After buffer overflow, the canary value is altered:

AAAAAAAAAAAAAAAAAAAAAAAAAAAAAAAAAAAAAAAAAAAAAA(ATTACKER CODE)
<---------------------------> <-------------> <-------------------->
         Buffer                  Canary         Return address

At this point, the system detects an attack and would not redirect to the attacker-controlled address.

This makes exploitation a lot harder, but canary protection can be bypassed if the stack canary can be leaked or brute-forced. The attacker might also be able to bypass canaries by altering the program flow in some other way that is not overwriting the return address (for example, by overwriting an important control variable of the function instead).

Address space layout randomization (ASLR)

ASLR randomizes memory layout and makes the addresses of the stack, the heap, and libraries unpredictable. This prevents attackers from easily predicting which memory address to jump to and makes code execution attacks harder.

Executable space protection

Another way to protect against overflow-based code execution is to mark areas of the memory as non-executable. This means that even if an attacker manages to plant malicious code, it would be treated as data, and not code, so the program would not execute it.

However, this method does not make the program completely immune to code execution either: attackers may still use techniques like return-oriented programming to accomplish the same goal.
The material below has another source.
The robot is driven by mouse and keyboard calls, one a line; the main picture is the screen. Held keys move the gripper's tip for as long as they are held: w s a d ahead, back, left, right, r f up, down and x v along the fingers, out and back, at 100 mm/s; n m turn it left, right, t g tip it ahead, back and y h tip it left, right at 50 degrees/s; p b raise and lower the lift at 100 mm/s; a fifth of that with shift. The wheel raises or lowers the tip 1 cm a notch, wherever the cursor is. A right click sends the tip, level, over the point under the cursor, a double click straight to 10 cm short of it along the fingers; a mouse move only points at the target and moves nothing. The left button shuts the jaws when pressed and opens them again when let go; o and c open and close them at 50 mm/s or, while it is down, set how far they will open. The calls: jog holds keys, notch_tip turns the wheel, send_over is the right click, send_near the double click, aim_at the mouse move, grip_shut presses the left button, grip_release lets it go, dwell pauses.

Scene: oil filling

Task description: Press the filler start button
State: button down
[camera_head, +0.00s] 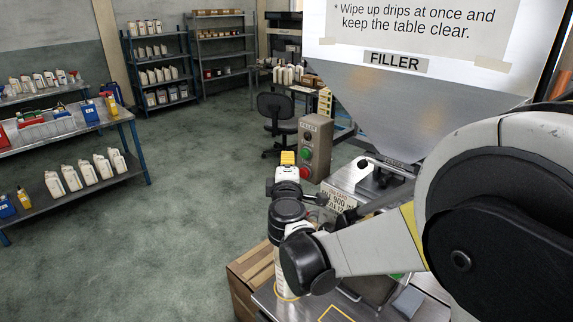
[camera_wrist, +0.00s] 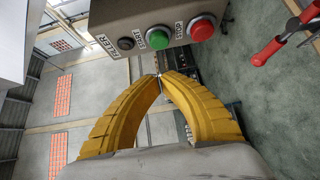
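The grey control box (camera_head: 320,135) stands left of the filler in the head view. It also fills the upper middle of the wrist view (camera_wrist: 120,15). Its green button (camera_wrist: 158,38), labelled START, sits between a black round part (camera_wrist: 126,43) and the red STOP button (camera_wrist: 202,28). The green button also shows in the head view (camera_head: 306,153). My gripper (camera_wrist: 158,76) has its yellow fingertips together with nothing visible between them. In the wrist view the tips appear just below the green button, apart from it. In the head view my gripper (camera_head: 288,157) is just left of the box.
The filler (camera_head: 395,63) with its hopper is right of the box, close to my arm. A red-handled tool (camera_wrist: 268,50) shows at the right of the wrist view. Shelves with bottles (camera_head: 160,70) and a chair (camera_head: 275,108) stand farther back.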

Secure coding practices to prevent buffer overflow

Input size checking

Input size checking should be implemented to ensure that user input can be contained within the allocated buffer space. In particular, user input that writes into arrays and format strings should be handled with care.

Use safe functions

Developers should trade functions which are not bounds-checked for functions that are. For example in C, printf(), sprintf(), strcat(), strcpy(), and gets() are unsafe, while snprintf(), strncpy(), strncat(), and fgets() are safe.